Each node in the LAN runs a lightweight PeerMon daemon process that collects and exchanges information about system-wide resource usage. Applications that use PeerMon data interact with their local daemon to obtain system-wide resource data.
Each PeerMon daemon is a multithreaded process. One thread, the Sender thread,
periodially collects load information about its own node and sends to three
peers its own load information and load infomation it has about other nodes in
the system (stored in its hash map of node-load info data).
The Listener thread receives messages from other PeerMon peers containing
system-wide load information and updates hash map entries with any new data
it receives. Applications that use PeerMon data communicate with their
local PeerMon daemon using the Client Interface thread.
The Client Interface thread uses only local information in its own hash
map to provide system-wide load information to the client application program
(for example, to smarterSSH).
Its peer-to-peer design makes PeerMon a scalable and fault tolerant monitoring system for efficiently collecting system-wide resource usage information. Experiments evaluating PeerMon's performance show that it adds little additional overhead to the system and that it scales well to large-sized LANs. PeerMon was initially designed to be used by system services that provide load balancing and job placement, however, it can be easily extended to provide monitoring data for other system-wide services.
We implemented three tools (smarterSSH, autoMPIgen, and a dynamic DNS binding system) that use PeerMon data to pick "good" nodes for job or process placement in a LAN. Tools using PeerMon data for job placement can greatly improve the performance of applications running on general purpose LANs.
Our LISA'10 paper describes the design of peerMon in more detail and presents experimental results running and using PeerMon in our LAN.
Once set-up, it is easy to run the peermon daemon and the client programs that use PeerMon data, including SmartherSSH and autoMPIGen. Command line options can be used to specify the runtime behavior of peermon and the client programs.
In addition, we provide several example system and run scripts that can be used to automatically start peermon on a system and keep it running.
Here is more detailed information about:
There are two ways to build and install PeerMon. The first is to follow the 4 build and config steps listed below, the second is to do an automated build from the .deb file (this will install in /usr/sbin).

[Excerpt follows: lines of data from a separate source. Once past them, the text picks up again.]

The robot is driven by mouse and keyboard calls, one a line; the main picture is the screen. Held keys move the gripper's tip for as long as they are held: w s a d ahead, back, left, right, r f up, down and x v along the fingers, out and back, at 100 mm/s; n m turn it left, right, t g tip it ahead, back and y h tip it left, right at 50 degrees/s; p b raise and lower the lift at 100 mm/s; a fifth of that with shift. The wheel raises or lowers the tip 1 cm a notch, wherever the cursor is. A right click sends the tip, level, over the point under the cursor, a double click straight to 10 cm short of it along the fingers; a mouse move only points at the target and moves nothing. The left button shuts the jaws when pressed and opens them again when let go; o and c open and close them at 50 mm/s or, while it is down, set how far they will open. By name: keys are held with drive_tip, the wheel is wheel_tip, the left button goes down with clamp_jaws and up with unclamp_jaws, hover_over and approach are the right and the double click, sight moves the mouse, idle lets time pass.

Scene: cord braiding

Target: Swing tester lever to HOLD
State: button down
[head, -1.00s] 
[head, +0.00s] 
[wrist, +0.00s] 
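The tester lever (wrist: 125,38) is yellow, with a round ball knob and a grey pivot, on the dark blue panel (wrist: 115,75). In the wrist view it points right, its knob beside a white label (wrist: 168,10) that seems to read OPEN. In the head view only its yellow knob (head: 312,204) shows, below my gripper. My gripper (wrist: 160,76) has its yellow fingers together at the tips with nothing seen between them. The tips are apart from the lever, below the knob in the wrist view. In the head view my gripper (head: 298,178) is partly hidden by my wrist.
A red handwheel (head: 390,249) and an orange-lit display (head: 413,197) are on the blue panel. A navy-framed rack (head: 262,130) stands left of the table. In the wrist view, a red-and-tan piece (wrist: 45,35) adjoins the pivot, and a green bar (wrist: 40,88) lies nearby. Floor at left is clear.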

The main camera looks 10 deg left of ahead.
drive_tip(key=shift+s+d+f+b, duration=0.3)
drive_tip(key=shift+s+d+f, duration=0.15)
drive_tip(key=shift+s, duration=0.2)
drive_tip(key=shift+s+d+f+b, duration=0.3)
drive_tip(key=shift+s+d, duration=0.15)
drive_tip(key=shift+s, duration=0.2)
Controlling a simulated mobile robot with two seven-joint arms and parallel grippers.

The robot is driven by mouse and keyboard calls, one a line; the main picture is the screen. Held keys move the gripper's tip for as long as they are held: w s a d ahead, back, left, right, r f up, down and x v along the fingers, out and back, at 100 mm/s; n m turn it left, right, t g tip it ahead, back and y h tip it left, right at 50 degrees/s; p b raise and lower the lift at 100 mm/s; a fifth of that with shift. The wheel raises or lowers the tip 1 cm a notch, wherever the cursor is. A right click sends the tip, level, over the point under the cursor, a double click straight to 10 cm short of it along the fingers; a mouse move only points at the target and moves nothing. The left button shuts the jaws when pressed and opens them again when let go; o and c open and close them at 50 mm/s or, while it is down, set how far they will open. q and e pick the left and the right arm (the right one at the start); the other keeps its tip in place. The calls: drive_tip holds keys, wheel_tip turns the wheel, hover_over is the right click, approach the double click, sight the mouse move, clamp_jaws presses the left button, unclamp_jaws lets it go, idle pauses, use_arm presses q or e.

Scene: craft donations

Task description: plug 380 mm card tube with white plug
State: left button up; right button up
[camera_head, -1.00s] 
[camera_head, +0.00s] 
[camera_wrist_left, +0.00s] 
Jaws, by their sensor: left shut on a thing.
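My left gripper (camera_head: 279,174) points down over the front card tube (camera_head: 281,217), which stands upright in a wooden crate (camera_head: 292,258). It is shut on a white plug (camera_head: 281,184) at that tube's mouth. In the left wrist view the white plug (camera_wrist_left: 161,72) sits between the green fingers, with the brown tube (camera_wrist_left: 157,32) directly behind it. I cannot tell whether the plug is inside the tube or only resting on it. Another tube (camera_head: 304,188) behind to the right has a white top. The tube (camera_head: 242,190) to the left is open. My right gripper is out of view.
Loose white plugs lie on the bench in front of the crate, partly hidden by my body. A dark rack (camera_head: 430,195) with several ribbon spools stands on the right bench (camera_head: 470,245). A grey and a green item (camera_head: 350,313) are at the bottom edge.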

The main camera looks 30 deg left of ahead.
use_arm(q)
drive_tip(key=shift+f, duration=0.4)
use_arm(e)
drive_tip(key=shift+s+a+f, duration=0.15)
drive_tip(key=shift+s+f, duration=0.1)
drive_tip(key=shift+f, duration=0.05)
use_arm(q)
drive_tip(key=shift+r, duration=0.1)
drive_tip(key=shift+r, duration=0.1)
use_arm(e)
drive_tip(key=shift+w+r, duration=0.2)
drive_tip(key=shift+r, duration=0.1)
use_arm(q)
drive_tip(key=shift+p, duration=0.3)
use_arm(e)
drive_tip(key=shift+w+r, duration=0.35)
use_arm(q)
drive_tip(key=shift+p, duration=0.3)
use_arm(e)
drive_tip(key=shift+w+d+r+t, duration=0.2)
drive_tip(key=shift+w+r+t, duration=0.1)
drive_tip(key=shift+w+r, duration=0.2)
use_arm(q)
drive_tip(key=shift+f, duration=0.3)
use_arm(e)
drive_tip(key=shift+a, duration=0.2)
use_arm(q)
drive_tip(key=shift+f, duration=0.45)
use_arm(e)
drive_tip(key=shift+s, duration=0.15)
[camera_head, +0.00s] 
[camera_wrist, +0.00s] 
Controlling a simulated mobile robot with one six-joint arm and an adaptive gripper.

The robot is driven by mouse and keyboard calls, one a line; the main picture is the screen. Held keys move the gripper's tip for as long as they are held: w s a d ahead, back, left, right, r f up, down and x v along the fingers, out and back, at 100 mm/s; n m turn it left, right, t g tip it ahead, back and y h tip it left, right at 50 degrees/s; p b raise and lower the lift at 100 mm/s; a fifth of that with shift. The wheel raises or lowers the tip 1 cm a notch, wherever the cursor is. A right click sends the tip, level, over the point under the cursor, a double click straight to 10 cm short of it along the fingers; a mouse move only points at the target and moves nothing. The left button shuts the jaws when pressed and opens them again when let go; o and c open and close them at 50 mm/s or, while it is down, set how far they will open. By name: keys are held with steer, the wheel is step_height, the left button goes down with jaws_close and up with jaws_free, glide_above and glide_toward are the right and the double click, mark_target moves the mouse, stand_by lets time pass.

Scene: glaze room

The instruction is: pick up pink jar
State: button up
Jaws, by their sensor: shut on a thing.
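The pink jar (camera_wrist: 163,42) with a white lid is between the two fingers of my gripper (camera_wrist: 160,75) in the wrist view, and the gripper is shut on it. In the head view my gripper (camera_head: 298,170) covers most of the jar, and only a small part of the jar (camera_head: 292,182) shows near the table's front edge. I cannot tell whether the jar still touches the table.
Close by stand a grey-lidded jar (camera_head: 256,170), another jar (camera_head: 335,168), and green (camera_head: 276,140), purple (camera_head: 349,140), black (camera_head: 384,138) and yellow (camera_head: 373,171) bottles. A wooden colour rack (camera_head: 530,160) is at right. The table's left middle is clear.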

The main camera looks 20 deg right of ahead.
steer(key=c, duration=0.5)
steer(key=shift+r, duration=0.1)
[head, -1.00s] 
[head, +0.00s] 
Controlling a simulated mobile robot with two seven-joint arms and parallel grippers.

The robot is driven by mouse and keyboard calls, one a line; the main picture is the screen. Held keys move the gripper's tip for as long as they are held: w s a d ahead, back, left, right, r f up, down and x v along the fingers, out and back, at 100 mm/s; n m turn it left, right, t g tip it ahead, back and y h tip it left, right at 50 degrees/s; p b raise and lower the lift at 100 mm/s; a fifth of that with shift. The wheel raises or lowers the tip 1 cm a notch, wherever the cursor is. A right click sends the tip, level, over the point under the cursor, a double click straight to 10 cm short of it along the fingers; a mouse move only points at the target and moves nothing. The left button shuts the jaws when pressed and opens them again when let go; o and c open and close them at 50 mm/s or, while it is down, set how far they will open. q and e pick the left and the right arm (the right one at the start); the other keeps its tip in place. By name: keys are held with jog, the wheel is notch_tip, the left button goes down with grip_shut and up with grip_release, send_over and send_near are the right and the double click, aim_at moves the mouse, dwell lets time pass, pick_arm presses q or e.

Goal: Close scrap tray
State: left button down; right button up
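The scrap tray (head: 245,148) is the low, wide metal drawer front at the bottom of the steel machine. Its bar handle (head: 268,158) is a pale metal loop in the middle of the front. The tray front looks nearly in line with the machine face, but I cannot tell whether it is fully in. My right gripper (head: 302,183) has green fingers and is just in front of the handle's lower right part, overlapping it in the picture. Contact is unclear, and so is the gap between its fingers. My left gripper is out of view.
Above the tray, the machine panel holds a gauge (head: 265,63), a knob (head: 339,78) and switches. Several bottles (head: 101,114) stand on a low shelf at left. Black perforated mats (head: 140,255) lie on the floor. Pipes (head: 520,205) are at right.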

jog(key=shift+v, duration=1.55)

Building PeerMon requires the GNU C++ compiler and Python be installed on your system.
Setting up PeerMon on your system should be pretty easy, consisting of just a few steps:
OR install peermon on a system, and config to run at start-up by following these steps:
Example config files are in the utils/ subdirectory. You can edit these with your machine information, and then run the installation script setup.sh or run make install to install peermon executables and these config files on your system.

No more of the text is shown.